## Set exercise
Copy out exactly the lines from the line containing "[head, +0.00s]" to the end of the listing.

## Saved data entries
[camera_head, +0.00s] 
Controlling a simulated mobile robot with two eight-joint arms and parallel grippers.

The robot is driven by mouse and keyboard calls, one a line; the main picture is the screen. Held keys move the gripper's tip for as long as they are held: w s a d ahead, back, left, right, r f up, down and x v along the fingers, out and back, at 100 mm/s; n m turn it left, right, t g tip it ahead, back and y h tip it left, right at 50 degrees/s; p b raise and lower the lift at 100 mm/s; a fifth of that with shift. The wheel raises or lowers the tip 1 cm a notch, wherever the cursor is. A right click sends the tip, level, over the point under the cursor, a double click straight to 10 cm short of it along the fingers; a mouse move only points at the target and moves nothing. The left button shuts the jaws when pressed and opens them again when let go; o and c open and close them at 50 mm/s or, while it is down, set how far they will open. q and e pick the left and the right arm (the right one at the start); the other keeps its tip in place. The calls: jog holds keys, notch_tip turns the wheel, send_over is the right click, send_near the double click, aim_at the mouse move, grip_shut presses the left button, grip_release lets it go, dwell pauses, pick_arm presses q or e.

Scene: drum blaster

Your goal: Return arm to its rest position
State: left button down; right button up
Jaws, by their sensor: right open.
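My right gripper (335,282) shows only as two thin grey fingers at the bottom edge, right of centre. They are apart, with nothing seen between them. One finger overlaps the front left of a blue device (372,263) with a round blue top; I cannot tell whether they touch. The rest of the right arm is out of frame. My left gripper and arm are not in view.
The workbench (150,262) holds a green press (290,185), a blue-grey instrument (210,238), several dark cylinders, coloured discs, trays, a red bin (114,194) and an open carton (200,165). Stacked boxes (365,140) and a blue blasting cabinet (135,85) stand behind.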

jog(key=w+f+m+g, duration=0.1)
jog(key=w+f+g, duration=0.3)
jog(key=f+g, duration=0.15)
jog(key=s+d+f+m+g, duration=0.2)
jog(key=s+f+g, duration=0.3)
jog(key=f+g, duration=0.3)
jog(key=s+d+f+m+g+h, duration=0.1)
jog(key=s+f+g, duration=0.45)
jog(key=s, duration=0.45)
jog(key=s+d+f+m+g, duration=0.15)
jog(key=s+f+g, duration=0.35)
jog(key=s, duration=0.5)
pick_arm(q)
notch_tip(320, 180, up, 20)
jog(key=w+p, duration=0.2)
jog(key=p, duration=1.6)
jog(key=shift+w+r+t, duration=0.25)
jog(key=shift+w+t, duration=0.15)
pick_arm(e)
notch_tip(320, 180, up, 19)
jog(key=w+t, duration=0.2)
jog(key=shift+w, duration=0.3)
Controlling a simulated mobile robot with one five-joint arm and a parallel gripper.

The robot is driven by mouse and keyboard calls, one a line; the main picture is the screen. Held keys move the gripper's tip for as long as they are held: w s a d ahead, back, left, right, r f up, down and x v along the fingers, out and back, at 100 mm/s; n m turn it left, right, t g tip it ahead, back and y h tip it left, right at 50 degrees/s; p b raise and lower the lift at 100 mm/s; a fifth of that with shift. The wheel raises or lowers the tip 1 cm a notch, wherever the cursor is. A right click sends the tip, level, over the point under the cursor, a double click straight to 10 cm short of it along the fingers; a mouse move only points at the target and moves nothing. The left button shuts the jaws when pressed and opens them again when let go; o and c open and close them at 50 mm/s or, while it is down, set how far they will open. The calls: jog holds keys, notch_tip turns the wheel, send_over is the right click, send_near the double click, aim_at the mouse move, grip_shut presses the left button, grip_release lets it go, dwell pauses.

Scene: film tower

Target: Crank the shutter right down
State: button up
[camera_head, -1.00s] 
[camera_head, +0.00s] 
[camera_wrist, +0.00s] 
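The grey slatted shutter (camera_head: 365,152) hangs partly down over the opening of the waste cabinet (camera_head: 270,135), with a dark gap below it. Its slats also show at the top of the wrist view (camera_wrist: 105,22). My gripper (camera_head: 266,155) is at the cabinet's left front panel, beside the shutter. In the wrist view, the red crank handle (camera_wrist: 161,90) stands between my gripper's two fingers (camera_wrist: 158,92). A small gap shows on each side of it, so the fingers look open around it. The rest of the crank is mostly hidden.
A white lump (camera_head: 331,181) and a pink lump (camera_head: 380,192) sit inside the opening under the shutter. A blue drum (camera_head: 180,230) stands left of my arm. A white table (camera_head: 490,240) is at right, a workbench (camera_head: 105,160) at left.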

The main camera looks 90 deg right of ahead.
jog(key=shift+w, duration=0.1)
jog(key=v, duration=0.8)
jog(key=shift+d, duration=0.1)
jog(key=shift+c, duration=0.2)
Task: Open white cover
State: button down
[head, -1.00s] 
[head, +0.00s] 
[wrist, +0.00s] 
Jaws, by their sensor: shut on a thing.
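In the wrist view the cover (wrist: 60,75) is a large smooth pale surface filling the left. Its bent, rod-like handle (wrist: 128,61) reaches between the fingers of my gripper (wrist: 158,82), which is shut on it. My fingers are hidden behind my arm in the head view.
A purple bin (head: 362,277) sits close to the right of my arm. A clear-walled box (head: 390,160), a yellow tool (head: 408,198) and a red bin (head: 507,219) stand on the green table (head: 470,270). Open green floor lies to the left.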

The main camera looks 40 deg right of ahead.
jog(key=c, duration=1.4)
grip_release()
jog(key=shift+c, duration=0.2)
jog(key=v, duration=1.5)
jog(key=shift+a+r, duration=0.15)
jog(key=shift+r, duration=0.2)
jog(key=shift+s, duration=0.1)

## Full output
[head, +0.00s] 
[wrist, +0.00s] 
Jaws, by their sensor: shut on a thing.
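In the wrist view the cover (wrist: 60,75) is a large smooth pale surface filling the left. Its bent, rod-like handle (wrist: 128,61) reaches between the fingers of my gripper (wrist: 158,82), which is shut on it. My fingers are hidden behind my arm in the head view.
A purple bin (head: 362,277) sits close to the right of my arm. A clear-walled box (head: 390,160), a yellow tool (head: 408,198) and a red bin (head: 507,219) stand on the green table (head: 470,270). Open green floor lies to the left.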

The main camera looks 40 deg right of ahead.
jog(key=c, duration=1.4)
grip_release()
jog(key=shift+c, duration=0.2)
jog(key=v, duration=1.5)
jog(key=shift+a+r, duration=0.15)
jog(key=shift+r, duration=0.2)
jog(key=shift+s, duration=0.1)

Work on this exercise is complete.